[Begin]
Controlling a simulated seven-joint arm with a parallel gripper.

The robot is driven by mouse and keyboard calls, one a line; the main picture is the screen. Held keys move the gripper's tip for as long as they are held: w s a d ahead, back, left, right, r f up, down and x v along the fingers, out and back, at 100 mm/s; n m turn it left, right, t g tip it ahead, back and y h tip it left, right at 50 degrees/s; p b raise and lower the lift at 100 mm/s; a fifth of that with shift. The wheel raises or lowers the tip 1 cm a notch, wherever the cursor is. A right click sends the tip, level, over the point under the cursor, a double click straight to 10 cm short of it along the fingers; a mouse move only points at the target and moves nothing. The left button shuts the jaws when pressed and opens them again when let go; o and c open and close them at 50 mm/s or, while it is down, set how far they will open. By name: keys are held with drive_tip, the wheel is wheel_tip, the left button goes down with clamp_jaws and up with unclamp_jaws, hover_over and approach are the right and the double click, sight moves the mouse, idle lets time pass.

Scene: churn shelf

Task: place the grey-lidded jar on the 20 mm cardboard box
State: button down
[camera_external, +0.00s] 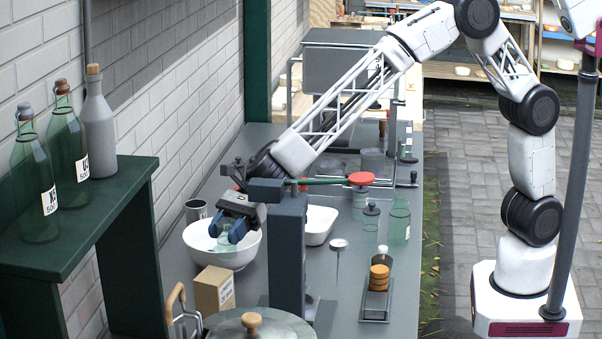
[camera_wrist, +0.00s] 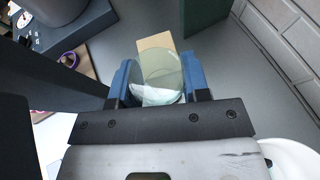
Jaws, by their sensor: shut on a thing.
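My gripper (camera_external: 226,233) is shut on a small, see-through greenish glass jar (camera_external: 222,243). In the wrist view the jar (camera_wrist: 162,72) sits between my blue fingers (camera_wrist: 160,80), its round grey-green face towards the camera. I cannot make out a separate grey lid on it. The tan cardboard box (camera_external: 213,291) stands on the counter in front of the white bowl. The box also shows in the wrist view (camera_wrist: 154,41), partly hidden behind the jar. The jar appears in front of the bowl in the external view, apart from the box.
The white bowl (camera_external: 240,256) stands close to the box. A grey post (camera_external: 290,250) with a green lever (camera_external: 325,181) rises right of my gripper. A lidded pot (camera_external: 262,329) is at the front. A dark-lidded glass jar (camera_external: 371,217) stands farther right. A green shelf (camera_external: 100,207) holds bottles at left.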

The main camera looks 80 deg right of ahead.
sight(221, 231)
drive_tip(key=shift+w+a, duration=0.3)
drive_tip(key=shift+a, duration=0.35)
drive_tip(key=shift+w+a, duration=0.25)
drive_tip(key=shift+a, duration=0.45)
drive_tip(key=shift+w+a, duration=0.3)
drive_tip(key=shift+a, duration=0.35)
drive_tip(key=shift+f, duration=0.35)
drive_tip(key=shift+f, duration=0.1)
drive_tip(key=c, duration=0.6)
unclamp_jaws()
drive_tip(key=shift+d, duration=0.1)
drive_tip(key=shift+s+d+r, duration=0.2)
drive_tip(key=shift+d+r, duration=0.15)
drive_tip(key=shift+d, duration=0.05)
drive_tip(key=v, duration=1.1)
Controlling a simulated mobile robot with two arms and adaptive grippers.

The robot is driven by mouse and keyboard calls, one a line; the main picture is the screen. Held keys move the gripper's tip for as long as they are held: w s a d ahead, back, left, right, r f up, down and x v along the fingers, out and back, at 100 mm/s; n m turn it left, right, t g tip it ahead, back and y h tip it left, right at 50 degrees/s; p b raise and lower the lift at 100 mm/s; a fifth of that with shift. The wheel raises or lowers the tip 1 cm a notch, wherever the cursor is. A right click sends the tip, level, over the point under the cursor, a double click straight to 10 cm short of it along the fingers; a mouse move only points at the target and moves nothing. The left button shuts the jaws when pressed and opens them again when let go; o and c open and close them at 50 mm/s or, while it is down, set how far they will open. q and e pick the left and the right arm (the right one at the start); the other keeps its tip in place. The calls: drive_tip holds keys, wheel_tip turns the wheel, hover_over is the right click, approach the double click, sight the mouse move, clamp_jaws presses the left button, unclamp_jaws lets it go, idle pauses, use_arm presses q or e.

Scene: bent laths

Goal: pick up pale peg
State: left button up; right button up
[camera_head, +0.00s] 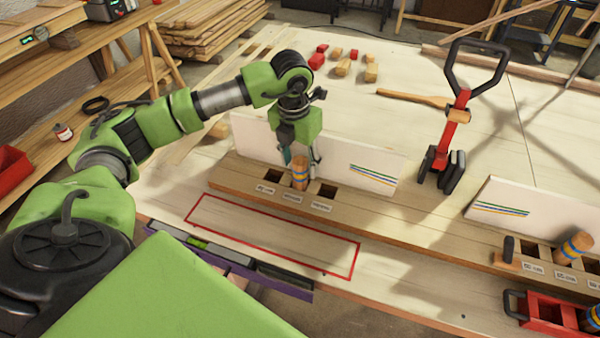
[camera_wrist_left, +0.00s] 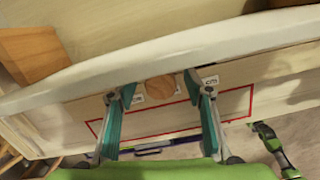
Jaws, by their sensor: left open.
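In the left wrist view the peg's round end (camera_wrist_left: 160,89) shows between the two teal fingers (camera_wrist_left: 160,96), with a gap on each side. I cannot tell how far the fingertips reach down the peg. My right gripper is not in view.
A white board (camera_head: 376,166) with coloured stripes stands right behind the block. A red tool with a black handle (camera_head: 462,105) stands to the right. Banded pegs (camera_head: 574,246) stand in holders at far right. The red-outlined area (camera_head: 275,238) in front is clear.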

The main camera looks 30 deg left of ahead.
[End]
• WHAT IS REQUIRED: Word for word, give again the lines from the first entry to the line with "[camera_wrist, +0.00s]", inclusive. Exclude the pictures.

• TASK OUTPUT:
Controlling a simulated seven-joint arm with a parallel gripper.

The robot is driven by mouse and keyboard calls, one a line; the main picture is the screen. Held keys move the gripper's tip for as long as they are held: w s a d ahead, back, left, right, r f up, down and x v along the fingers, out and back, at 100 mm/s; n m turn it left, right, t g tip it ahead, back and y h tip it left, right at 50 degrees/s; p b raise and lower the lift at 100 mm/s; a fifth of that with shift. The wheel raises or lowers the tip 1 cm a notch, wherever the cursor is. A right click sends the tip, level, over the point under the cursor, a double click straight to 10 cm short of it along the fingers; a mouse move only points at the target and moves nothing. The left button shuts the jaws when pressed and opens them again when let go; o and c open and close them at 50 mm/s or, while it is down, set how far they will open. By name: keys are held with drive_tip, the wheel is wheel_tip, the left button goes down with clamp_jaws and up with unclamp_jaws, hover_over and approach are the right and the double click, sight moves the mouse, idle lets time pass.

Scene: churn shelf

Task: place the grey-lidded jar on the 20 mm cardboard box
State: button down
[camera_external, +0.00s] 
[camera_wrist, +0.00s] 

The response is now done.